• [Material provided]
##############################
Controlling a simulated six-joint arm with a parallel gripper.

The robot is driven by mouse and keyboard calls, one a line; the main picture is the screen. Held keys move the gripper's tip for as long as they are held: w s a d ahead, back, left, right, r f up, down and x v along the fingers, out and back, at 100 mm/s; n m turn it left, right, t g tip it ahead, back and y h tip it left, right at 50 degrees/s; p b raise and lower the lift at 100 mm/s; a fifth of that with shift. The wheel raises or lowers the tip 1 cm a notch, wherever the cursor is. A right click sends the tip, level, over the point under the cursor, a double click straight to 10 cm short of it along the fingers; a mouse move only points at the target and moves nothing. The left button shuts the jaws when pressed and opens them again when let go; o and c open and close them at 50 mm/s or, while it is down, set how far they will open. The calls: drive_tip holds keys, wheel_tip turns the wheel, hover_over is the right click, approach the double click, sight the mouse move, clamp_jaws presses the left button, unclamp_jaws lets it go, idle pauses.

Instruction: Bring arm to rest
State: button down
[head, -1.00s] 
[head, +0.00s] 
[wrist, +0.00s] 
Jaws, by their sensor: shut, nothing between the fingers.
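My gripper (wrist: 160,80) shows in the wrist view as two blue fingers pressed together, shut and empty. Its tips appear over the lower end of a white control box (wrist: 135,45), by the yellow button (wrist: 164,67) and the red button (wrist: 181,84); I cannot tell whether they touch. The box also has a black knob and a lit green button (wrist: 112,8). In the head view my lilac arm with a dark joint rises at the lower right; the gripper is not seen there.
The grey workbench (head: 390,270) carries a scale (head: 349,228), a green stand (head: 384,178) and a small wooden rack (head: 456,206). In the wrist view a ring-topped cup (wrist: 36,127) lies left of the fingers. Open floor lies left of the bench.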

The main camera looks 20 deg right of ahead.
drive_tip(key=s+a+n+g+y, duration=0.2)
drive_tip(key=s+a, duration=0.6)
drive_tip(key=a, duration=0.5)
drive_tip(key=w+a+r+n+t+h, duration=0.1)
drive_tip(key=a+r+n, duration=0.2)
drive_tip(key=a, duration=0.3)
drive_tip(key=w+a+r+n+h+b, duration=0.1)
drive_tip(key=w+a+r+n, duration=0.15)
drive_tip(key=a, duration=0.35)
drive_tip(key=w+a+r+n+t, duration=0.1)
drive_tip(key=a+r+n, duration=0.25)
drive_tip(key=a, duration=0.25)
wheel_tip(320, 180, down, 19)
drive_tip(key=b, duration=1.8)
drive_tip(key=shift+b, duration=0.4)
##############################
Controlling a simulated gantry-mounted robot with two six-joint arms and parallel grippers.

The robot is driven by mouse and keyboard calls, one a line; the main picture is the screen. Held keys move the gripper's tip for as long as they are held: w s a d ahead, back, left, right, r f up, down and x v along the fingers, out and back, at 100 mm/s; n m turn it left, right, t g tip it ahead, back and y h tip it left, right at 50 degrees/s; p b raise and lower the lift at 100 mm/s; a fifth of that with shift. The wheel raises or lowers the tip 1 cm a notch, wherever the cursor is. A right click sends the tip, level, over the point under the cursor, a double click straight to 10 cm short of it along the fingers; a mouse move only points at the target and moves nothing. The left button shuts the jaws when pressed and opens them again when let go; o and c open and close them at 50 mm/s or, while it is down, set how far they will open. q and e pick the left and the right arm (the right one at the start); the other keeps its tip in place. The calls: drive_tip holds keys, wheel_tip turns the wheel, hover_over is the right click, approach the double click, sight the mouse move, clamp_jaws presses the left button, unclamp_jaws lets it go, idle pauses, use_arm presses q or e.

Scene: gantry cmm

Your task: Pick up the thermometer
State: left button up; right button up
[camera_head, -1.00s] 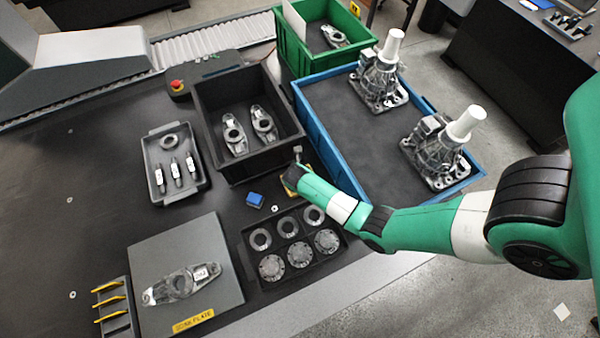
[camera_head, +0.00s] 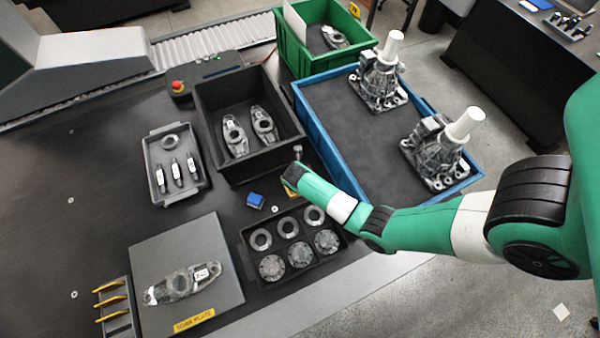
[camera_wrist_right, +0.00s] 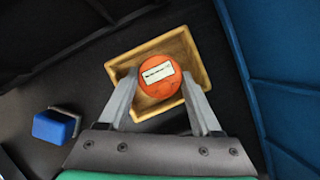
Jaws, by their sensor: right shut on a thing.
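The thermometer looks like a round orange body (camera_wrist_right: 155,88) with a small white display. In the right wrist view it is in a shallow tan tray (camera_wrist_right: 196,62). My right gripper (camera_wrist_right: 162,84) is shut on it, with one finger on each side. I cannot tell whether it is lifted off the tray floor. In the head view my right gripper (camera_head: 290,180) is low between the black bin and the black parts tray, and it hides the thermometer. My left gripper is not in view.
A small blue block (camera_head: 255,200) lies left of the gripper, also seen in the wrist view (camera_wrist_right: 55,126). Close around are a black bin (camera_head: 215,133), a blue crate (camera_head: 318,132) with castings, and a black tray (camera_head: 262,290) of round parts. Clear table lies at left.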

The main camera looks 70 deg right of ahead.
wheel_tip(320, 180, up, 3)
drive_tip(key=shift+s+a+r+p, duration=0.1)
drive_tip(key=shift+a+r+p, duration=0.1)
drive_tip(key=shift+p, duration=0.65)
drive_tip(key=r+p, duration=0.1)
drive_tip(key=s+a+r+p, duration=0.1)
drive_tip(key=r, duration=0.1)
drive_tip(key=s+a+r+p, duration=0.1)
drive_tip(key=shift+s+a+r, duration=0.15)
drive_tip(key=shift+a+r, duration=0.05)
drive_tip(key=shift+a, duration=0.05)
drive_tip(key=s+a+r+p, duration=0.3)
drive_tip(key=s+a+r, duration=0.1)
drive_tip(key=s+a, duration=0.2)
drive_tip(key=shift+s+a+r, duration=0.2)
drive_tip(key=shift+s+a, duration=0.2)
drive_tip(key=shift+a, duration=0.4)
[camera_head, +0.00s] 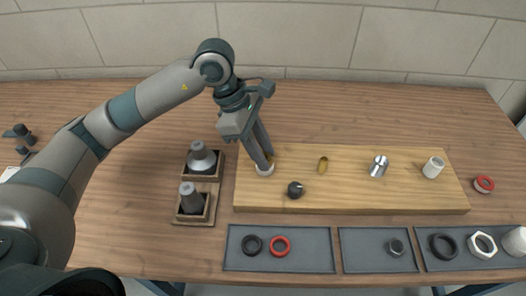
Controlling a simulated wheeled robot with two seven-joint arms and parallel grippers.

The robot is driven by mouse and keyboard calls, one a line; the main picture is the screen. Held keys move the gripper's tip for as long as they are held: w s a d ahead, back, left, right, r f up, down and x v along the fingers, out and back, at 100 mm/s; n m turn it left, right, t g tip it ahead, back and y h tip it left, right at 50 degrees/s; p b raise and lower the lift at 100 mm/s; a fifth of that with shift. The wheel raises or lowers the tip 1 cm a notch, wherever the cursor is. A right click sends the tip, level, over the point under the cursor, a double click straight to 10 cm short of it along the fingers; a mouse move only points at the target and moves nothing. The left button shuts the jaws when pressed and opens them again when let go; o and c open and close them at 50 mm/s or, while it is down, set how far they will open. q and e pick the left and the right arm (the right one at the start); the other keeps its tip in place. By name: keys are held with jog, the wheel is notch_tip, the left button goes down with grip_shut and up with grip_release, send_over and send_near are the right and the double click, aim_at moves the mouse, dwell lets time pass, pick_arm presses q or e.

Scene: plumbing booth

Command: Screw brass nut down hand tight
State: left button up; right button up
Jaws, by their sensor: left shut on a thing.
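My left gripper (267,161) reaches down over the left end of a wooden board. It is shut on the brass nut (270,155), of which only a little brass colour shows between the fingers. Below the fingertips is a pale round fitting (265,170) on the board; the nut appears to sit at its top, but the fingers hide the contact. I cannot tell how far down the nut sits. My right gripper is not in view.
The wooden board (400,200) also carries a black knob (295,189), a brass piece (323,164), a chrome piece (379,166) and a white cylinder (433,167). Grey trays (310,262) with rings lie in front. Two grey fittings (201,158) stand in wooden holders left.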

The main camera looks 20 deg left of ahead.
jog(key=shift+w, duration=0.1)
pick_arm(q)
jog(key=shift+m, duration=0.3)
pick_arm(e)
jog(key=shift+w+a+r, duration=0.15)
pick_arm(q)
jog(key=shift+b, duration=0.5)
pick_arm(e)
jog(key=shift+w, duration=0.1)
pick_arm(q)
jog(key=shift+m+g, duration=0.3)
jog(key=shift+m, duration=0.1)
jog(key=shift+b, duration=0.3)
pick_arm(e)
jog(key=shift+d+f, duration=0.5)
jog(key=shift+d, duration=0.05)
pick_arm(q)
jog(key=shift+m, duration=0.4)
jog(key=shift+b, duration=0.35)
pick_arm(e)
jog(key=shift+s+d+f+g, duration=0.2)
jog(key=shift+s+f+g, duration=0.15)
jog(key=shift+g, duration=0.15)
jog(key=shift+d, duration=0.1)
##############################
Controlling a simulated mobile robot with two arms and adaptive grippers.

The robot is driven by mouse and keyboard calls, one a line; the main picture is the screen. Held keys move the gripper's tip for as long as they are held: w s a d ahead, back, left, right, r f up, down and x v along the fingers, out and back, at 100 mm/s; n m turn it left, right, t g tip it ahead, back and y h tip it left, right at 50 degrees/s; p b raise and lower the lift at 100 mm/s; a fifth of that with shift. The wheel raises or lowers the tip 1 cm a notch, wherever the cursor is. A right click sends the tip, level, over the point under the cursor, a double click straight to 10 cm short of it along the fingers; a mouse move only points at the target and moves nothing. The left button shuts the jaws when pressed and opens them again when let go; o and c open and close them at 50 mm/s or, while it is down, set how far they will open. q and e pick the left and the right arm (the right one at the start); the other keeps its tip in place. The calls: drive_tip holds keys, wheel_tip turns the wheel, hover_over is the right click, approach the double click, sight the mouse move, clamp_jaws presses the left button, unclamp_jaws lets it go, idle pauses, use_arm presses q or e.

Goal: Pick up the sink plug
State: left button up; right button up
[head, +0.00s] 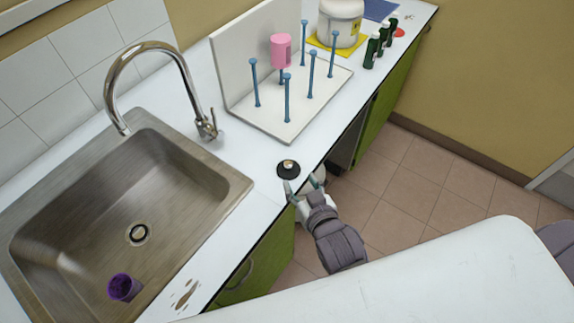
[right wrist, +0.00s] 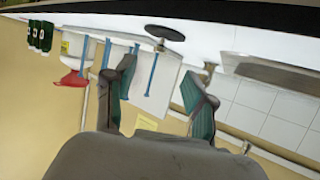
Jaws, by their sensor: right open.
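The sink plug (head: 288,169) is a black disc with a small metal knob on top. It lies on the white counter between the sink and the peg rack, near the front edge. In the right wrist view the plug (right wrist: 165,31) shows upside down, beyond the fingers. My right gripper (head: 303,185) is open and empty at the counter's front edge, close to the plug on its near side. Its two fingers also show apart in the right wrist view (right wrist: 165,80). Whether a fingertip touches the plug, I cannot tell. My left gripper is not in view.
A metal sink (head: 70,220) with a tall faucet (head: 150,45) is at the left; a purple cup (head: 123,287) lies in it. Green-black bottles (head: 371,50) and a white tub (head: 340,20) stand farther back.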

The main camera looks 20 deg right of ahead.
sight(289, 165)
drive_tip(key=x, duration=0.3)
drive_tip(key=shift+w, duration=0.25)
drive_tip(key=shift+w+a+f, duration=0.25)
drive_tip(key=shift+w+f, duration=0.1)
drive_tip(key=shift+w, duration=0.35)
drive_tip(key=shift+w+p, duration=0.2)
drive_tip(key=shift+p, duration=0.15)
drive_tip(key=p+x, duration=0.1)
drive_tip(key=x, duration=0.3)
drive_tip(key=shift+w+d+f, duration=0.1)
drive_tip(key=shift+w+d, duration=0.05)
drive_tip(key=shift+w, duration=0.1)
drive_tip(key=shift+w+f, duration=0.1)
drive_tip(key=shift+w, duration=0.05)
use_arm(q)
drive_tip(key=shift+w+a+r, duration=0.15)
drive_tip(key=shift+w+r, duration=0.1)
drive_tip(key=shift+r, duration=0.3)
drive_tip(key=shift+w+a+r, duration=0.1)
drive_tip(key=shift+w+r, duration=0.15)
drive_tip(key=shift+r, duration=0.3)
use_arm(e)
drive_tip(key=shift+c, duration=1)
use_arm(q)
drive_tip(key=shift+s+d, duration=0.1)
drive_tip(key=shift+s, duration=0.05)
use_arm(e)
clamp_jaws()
##############################
• [Aim] Gather each line of the listing containing the word "parallel" and show it.

• [Full output]
Controlling a simulated six-joint arm with a parallel gripper.
Controlling a simulated gantry-mounted robot with two six-joint arms and parallel grippers.
Controlling a simulated wheeled robot with two seven-joint arms and parallel grippers.

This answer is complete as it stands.